Exercise: Copy each line holding the string "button".

• • • • • • •

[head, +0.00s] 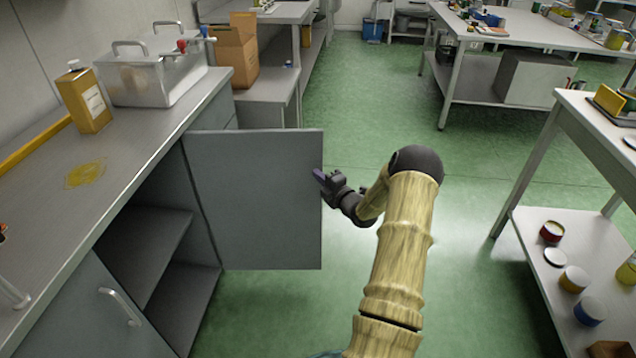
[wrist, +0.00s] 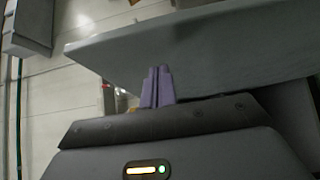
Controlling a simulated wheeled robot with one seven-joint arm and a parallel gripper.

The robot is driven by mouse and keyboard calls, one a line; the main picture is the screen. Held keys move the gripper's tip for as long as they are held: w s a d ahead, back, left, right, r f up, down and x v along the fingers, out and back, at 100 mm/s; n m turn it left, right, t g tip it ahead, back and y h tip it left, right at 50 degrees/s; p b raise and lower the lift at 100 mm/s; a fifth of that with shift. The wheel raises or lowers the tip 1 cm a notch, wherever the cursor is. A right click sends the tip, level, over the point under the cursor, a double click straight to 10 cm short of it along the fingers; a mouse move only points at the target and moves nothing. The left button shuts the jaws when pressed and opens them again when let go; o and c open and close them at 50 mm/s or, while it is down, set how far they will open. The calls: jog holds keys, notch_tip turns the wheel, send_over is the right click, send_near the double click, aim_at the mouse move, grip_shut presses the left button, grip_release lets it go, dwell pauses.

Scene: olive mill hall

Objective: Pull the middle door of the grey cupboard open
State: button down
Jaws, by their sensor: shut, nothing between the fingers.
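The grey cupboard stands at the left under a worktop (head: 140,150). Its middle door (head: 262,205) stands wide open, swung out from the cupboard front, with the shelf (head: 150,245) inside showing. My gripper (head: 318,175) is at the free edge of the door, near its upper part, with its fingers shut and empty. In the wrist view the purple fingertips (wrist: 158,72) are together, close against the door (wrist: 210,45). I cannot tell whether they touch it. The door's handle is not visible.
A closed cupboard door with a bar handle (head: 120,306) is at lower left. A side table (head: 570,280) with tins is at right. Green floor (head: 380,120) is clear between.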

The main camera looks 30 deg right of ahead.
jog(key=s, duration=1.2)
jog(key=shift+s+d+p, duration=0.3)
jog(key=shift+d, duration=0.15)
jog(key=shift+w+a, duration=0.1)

• • • • • • •

Full response:
The robot is driven by mouse and keyboard calls, one a line; the main picture is the screen. Held keys move the gripper's tip for as long as they are held: w s a d ahead, back, left, right, r f up, down and x v along the fingers, out and back, at 100 mm/s; n m turn it left, right, t g tip it ahead, back and y h tip it left, right at 50 degrees/s; p b raise and lower the lift at 100 mm/s; a fifth of that with shift. The wheel raises or lowers the tip 1 cm a notch, wherever the cursor is. A right click sends the tip, level, over the point under the cursor, a double click straight to 10 cm short of it along the fingers; a mouse move only points at the target and moves nothing. The left button shuts the jaws when pressed and opens them again when let go; o and c open and close them at 50 mm/s or, while it is down, set how far they will open. The calls: jog holds keys, notch_tip turns the wheel, send_over is the right click, send_near the double click, aim_at the mouse move, grip_shut presses the left button, grip_release lets it go, dwell pauses.
State: button down

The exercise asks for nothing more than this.